--- TASK GOAL ---
Retype only the lines running from the line that contains "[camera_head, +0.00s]" to the line that contains "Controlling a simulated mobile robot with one", inclusive, and leave the pictures behind.

>>

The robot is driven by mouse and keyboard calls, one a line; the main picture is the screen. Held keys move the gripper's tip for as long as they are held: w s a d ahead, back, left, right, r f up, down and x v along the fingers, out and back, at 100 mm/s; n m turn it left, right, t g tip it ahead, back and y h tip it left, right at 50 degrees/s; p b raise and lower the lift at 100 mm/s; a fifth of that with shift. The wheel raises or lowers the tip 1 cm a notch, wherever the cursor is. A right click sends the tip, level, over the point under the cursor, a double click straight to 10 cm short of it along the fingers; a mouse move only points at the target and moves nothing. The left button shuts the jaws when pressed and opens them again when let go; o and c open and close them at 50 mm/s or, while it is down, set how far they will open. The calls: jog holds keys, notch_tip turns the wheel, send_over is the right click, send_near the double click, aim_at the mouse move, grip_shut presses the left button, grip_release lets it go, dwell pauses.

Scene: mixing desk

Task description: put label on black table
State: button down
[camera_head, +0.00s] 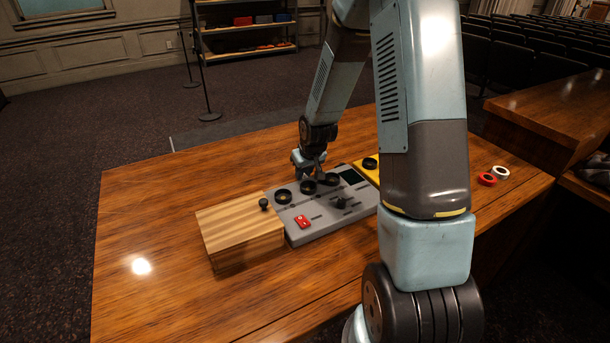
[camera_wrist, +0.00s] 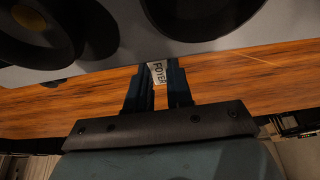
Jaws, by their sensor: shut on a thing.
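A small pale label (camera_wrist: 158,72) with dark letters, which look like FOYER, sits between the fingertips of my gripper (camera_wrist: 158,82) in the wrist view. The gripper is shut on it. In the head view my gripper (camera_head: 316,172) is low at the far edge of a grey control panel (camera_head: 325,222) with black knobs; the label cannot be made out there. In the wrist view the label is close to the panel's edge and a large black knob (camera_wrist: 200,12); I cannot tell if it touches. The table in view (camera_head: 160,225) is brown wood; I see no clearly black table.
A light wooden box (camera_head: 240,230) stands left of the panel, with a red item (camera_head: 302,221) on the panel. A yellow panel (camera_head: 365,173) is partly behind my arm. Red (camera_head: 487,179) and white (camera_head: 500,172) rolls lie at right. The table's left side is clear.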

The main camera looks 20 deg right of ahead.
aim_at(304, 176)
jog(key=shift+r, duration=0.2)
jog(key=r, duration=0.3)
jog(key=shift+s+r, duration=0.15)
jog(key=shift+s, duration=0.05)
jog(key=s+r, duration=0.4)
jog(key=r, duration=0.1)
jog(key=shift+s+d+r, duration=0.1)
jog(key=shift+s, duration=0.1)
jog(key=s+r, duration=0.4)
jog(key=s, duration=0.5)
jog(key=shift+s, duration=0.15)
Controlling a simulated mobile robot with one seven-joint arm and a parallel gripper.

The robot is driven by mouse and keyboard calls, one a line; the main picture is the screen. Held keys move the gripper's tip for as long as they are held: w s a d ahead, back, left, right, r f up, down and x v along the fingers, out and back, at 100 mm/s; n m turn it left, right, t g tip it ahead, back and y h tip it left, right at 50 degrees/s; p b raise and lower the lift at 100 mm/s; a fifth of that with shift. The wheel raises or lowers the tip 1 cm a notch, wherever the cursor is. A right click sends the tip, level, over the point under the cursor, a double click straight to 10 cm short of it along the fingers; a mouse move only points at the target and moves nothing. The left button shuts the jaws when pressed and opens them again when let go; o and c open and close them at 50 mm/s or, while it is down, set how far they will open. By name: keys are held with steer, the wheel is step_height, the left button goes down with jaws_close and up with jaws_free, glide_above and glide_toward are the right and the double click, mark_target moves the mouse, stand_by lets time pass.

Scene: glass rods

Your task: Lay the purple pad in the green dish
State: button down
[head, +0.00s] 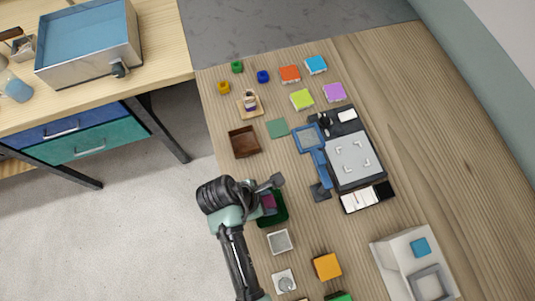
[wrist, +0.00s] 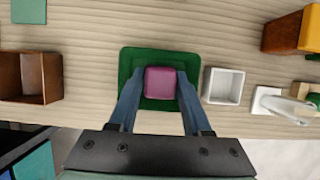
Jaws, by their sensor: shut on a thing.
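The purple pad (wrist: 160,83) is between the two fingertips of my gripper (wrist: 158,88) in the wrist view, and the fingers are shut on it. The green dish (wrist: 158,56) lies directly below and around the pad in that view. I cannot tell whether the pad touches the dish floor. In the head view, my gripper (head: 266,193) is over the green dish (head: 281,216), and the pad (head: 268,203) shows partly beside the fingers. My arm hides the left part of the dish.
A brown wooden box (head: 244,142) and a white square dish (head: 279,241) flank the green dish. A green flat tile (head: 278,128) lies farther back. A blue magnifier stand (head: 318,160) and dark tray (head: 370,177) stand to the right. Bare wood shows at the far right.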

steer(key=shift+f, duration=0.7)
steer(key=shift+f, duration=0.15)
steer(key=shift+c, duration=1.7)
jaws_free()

<<
>>

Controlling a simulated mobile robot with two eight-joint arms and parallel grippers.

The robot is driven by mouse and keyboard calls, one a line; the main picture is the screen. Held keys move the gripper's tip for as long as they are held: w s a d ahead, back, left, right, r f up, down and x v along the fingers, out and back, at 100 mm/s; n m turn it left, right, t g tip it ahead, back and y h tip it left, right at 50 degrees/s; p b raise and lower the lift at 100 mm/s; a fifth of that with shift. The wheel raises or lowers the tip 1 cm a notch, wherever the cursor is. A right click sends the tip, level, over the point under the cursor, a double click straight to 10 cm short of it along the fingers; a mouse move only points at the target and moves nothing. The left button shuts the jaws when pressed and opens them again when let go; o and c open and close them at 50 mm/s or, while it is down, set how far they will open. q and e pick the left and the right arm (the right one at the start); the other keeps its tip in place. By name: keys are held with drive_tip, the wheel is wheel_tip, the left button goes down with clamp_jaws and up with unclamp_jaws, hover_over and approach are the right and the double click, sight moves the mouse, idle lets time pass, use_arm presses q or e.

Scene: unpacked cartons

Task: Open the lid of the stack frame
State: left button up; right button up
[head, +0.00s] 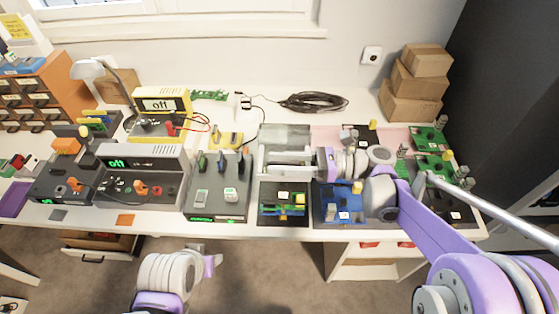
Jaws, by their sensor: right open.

<<

--- RESULT OF THIS EXERCISE ---
[camera_head, +0.00s] 
[camera_wrist, +0.00s] 
Jaws, by their sensor: shut on a thing.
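A small pale label (camera_wrist: 158,72) with dark letters, which look like FOYER, sits between the fingertips of my gripper (camera_wrist: 158,82) in the wrist view. The gripper is shut on it. In the head view my gripper (camera_head: 316,172) is low at the far edge of a grey control panel (camera_head: 325,222) with black knobs; the label cannot be made out there. In the wrist view the label is close to the panel's edge and a large black knob (camera_wrist: 200,12); I cannot tell if it touches. The table in view (camera_head: 160,225) is brown wood; I see no clearly black table.
A light wooden box (camera_head: 240,230) stands left of the panel, with a red item (camera_head: 302,221) on the panel. A yellow panel (camera_head: 365,173) is partly behind my arm. Red (camera_head: 487,179) and white (camera_head: 500,172) rolls lie at right. The table's left side is clear.

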The main camera looks 20 deg right of ahead.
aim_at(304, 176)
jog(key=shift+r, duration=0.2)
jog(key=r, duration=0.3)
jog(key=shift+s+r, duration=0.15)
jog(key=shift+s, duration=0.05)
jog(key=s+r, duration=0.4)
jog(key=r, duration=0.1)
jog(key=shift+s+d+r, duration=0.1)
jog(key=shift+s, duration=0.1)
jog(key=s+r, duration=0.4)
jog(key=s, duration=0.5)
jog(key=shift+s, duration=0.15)
Controlling a simulated mobile robot with one seven-joint arm and a parallel gripper.

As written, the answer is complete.